TASK REQUIREMENTS: Exactly and only the lines from the one containing "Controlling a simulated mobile" through the one containing "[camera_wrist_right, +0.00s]" are to be repeated, both ends included.

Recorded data

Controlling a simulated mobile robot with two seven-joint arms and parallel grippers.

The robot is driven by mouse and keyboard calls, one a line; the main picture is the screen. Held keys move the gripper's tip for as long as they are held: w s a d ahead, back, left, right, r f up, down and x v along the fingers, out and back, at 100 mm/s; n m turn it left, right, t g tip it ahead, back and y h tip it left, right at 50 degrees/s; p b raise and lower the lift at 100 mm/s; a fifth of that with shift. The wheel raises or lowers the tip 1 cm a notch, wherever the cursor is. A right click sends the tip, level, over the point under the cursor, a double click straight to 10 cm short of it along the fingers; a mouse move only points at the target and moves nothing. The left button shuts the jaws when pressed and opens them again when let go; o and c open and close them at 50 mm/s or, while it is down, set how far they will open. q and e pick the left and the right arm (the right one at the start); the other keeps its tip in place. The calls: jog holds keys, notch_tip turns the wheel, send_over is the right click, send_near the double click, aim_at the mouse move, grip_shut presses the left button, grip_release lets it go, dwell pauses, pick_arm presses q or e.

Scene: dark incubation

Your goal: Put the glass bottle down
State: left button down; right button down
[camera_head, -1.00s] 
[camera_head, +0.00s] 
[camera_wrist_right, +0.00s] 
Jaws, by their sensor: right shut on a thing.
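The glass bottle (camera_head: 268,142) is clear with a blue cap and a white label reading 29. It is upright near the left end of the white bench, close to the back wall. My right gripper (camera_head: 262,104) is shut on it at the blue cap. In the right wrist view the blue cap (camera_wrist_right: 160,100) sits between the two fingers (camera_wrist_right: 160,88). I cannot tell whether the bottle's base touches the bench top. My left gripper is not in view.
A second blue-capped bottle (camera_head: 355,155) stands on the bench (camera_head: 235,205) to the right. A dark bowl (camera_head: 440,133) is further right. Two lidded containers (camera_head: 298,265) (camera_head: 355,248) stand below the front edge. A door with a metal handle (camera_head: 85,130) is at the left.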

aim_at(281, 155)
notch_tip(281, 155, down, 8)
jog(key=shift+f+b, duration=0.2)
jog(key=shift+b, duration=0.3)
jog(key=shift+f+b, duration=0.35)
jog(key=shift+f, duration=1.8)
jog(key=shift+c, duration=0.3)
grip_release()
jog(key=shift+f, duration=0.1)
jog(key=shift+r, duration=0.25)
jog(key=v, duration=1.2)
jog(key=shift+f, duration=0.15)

...

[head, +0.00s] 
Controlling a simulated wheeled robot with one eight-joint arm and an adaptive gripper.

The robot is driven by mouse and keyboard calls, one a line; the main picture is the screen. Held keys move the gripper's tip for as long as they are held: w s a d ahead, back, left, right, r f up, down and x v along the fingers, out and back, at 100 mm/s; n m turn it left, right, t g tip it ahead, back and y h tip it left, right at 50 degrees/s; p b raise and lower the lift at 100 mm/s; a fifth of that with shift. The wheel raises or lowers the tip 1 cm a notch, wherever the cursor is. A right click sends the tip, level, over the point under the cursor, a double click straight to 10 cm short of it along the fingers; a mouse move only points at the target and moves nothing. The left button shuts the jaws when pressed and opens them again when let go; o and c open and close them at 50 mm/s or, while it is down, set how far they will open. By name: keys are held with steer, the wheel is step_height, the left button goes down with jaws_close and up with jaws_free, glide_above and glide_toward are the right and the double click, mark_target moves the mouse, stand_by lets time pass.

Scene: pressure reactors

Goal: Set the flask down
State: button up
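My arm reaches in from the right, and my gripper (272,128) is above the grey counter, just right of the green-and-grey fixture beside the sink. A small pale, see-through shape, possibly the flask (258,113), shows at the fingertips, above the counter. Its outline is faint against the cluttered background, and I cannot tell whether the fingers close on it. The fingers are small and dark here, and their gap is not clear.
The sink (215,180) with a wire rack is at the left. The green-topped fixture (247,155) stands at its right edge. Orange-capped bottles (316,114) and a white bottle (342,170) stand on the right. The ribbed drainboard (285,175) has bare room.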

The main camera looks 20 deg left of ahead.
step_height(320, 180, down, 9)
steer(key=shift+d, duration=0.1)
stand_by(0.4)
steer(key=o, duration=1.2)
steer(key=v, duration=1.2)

RESPONSE:
Controlling a simulated mobile robot with two seven-joint arms and parallel grippers.

The robot is driven by mouse and keyboard calls, one a line; the main picture is the screen. Held keys move the gripper's tip for as long as they are held: w s a d ahead, back, left, right, r f up, down and x v along the fingers, out and back, at 100 mm/s; n m turn it left, right, t g tip it ahead, back and y h tip it left, right at 50 degrees/s; p b raise and lower the lift at 100 mm/s; a fifth of that with shift. The wheel raises or lowers the tip 1 cm a notch, wherever the cursor is. A right click sends the tip, level, over the point under the cursor, a double click straight to 10 cm short of it along the fingers; a mouse move only points at the target and moves nothing. The left button shuts the jaws when pressed and opens them again when let go; o and c open and close them at 50 mm/s or, while it is down, set how far they will open. q and e pick the left and the right arm (the right one at the start); the other keeps its tip in place. The calls: jog holds keys, notch_tip turns the wheel, send_over is the right click, send_near the double click, aim_at the mouse move, grip_shut presses the left button, grip_release lets it go, dwell pauses, pick_arm presses q or e.

Scene: dark incubation

Your goal: Put the glass bottle down
State: left button down; right button down
[camera_head, -1.00s] 
[camera_head, +0.00s] 
[camera_wrist_right, +0.00s] 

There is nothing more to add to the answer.